Reproduce only this span: the line containing "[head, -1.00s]", the line containing "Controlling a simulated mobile", and every line between them, all exactly as given.

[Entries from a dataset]

(begin)

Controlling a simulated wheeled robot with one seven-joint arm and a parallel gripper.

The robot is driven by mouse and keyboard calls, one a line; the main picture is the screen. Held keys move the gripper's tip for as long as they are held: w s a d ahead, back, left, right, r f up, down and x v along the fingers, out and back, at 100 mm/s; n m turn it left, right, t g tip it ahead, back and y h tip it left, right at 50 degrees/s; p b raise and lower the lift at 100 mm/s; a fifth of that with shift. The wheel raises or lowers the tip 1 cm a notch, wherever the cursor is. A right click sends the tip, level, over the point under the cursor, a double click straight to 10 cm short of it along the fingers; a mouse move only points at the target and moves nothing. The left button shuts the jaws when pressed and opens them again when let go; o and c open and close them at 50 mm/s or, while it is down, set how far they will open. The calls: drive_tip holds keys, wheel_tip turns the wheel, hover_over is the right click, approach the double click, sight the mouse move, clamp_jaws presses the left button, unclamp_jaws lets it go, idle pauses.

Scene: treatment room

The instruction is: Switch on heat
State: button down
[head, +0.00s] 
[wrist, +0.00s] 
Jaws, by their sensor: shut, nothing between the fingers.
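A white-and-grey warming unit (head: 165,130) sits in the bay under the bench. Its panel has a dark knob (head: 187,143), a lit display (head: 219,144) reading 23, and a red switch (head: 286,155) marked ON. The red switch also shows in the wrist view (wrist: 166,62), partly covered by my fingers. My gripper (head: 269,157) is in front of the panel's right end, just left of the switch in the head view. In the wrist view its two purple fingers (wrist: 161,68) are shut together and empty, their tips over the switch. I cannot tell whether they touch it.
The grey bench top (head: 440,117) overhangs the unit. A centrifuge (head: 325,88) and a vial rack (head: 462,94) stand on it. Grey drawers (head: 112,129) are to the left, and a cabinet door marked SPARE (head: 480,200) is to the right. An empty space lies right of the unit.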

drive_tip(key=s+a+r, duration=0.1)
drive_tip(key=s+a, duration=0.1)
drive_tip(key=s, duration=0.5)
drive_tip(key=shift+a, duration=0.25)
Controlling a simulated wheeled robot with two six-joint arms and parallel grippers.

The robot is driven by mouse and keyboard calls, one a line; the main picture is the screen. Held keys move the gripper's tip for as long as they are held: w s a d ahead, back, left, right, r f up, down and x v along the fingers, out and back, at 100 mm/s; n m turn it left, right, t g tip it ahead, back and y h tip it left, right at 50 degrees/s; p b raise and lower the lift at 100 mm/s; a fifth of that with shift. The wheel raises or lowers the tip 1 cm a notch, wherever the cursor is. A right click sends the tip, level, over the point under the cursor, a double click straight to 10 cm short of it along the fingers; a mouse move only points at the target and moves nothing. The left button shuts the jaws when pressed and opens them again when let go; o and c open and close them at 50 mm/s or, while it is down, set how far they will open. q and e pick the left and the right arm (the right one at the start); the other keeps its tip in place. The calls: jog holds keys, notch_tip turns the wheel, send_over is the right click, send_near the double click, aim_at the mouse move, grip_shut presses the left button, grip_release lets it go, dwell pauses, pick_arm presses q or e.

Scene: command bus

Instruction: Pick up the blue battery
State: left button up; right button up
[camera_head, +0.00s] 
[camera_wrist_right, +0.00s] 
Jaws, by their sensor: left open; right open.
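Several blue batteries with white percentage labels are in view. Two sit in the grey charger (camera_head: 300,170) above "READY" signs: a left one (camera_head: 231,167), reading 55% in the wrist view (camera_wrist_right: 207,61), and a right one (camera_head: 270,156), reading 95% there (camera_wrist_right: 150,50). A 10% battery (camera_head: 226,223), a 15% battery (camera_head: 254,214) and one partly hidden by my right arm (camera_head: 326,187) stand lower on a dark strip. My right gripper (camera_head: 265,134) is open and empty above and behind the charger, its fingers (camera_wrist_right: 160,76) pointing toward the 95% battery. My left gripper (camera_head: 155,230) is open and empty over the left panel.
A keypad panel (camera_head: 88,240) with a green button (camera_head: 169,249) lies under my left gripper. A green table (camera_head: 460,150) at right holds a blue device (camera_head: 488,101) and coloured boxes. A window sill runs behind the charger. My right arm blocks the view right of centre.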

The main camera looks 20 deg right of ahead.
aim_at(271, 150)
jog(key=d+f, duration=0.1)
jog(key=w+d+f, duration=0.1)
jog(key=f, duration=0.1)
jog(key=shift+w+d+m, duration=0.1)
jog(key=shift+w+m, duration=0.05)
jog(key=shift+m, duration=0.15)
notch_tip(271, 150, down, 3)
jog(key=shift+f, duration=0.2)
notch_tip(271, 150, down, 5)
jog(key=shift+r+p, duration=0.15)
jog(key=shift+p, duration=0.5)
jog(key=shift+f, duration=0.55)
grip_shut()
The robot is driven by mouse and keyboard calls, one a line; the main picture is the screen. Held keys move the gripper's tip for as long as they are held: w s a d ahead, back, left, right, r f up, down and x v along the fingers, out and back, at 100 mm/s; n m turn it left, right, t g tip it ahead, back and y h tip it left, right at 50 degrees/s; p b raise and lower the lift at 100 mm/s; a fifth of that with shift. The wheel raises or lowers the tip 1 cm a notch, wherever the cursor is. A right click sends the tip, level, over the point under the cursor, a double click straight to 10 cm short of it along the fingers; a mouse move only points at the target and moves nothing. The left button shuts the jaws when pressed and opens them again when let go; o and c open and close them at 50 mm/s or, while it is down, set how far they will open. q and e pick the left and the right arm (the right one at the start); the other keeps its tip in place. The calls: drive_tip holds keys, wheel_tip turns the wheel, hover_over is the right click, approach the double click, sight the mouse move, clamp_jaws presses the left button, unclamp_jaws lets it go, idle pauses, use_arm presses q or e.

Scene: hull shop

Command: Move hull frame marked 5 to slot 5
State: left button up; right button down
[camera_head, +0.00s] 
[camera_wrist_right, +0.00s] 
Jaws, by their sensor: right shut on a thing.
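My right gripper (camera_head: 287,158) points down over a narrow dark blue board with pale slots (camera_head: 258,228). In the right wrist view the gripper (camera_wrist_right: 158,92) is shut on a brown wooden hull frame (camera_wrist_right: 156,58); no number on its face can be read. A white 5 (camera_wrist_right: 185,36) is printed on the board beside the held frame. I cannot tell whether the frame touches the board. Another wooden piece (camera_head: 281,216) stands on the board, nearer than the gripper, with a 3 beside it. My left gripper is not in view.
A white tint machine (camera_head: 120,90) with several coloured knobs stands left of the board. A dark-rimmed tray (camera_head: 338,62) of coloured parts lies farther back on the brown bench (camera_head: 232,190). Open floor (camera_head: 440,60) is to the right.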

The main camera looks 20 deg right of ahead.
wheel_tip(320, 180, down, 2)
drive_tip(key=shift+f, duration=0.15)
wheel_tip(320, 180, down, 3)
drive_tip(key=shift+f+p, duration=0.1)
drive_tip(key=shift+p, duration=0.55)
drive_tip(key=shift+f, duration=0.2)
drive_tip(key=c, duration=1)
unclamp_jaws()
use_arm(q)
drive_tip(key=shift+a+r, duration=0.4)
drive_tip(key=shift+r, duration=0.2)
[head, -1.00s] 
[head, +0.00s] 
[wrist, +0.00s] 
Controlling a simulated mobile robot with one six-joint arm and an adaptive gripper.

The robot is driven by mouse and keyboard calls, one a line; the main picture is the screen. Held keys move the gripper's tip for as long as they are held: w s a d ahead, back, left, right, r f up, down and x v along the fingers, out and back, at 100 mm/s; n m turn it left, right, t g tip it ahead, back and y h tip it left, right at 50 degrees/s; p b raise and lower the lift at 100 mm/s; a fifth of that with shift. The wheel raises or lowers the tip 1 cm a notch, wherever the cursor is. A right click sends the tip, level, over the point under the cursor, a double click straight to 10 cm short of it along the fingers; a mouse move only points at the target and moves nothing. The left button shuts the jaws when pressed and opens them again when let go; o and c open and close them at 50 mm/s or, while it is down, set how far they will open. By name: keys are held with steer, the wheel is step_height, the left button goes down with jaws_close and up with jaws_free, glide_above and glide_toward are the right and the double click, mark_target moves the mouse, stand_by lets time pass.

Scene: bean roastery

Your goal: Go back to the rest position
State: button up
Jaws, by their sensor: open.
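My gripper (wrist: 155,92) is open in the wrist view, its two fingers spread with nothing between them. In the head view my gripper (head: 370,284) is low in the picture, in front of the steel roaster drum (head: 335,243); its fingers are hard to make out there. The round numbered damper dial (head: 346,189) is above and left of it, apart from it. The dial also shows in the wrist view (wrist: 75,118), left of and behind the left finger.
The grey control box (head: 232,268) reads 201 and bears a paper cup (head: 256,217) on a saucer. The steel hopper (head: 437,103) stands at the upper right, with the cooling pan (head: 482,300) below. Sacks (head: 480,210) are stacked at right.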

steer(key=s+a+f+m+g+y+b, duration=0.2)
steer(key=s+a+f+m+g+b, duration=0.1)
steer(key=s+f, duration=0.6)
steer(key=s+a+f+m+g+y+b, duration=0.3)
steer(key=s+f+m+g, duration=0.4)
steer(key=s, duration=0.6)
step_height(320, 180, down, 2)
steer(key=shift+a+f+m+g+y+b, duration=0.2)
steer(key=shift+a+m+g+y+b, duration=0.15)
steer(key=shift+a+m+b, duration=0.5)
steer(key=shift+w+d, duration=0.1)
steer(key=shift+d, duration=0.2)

(end)

• Written answer:
[head, -1.00s] 
[head, +0.00s] 
[wrist, +0.00s] 
Controlling a simulated mobile robot with one six-joint arm and an adaptive gripper.

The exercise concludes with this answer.